— Given exercise —
Pictures stay out of the copy; set down each line of the listing below exactly.

— Information provided —
»»
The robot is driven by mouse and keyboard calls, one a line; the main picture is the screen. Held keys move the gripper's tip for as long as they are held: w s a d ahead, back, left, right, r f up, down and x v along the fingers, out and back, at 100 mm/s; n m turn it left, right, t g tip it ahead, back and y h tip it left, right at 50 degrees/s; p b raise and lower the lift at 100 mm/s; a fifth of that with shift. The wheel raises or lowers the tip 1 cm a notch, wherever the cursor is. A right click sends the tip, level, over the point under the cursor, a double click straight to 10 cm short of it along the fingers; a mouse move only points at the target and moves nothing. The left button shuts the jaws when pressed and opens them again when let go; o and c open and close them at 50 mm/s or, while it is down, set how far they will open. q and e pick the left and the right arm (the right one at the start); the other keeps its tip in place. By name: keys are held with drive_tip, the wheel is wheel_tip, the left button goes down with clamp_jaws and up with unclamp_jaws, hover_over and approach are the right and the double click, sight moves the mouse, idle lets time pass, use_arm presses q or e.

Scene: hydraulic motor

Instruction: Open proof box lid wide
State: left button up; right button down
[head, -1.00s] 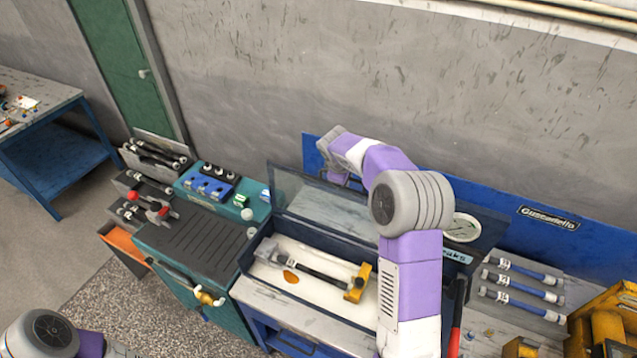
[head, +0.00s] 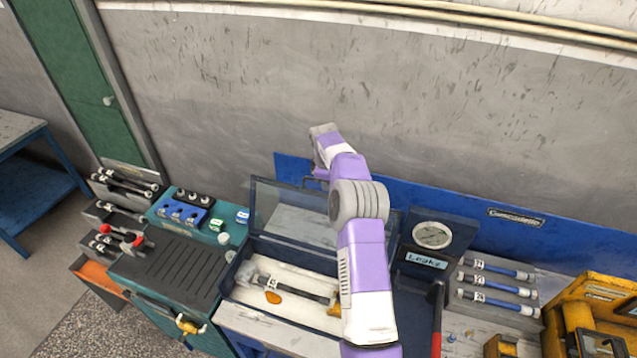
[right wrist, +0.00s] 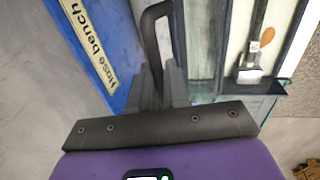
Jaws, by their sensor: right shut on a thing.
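The proof box (head: 236,272) is a dark blue, shallow open box on the bench, with a pale inside. Its framed clear lid (head: 280,208) stands raised at the back, roughly upright. A hose (head: 300,288) with a tag and an orange oval piece (head: 273,297) lie inside. My right gripper (head: 318,178) is behind the lid's top edge, partly hidden by my arm. In the right wrist view the gripper (right wrist: 160,88) is shut on the dark bar handle (right wrist: 152,42) of the lid. My arm hides the box's right part. My left gripper is not in view.
A gauge unit labelled Leaks (head: 432,235) stands right of the lid. Tagged hoses (head: 498,283) and a yellow machine (head: 590,315) are farther right. A teal cabinet (head: 180,250) stands left. A blue back panel (head: 455,205) and the wall are close behind the lid.

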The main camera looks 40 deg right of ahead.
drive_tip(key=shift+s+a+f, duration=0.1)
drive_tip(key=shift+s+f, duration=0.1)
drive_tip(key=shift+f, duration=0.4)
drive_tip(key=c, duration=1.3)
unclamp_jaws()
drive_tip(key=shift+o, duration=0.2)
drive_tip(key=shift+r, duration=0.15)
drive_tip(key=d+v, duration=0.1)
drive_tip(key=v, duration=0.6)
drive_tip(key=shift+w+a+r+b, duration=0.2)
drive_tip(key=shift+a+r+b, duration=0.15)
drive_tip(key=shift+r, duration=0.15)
««
— Response to this task —
The robot is driven by mouse and keyboard calls, one a line; the main picture is the screen. Held keys move the gripper's tip for as long as they are held: w s a d ahead, back, left, right, r f up, down and x v along the fingers, out and back, at 100 mm/s; n m turn it left, right, t g tip it ahead, back and y h tip it left, right at 50 degrees/s; p b raise and lower the lift at 100 mm/s; a fifth of that with shift. The wheel raises or lowers the tip 1 cm a notch, wherever the cursor is. A right click sends the tip, level, over the point under the cursor, a double click straight to 10 cm short of it along the fingers; a mouse move only points at the target and moves nothing. The left button shuts the jaws when pressed and opens them again when let go; o and c open and close them at 50 mm/s or, while it is down, set how far they will open. q and e pick the left and the right arm (the right one at the start); the other keeps its tip in place. By name: keys are held with drive_tip, the wheel is wheel_tip, the left button goes down with clamp_jaws and up with unclamp_jaws, hover_over and approach are the right and the double click, sight moves the mouse, idle lets time pass, use_arm presses q or e.

Scene: hydraulic motor

Instruction: Open proof box lid wide
State: left button up; right button down
[head, -1.00s] 
[head, +0.00s] 
[right wrist, +0.00s] 
Jaws, by their sensor: right shut on a thing.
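The proof box (head: 236,272) is a dark blue, shallow open box on the bench, with a pale inside. Its framed clear lid (head: 280,208) stands raised at the back, roughly upright. A hose (head: 300,288) with a tag and an orange oval piece (head: 273,297) lie inside. My right gripper (head: 318,178) is behind the lid's top edge, partly hidden by my arm. In the right wrist view the gripper (right wrist: 160,88) is shut on the dark bar handle (right wrist: 152,42) of the lid. My arm hides the box's right part. My left gripper is not in view.
A gauge unit labelled Leaks (head: 432,235) stands right of the lid. Tagged hoses (head: 498,283) and a yellow machine (head: 590,315) are farther right. A teal cabinet (head: 180,250) stands left. A blue back panel (head: 455,205) and the wall are close behind the lid.

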The main camera looks 40 deg right of ahead.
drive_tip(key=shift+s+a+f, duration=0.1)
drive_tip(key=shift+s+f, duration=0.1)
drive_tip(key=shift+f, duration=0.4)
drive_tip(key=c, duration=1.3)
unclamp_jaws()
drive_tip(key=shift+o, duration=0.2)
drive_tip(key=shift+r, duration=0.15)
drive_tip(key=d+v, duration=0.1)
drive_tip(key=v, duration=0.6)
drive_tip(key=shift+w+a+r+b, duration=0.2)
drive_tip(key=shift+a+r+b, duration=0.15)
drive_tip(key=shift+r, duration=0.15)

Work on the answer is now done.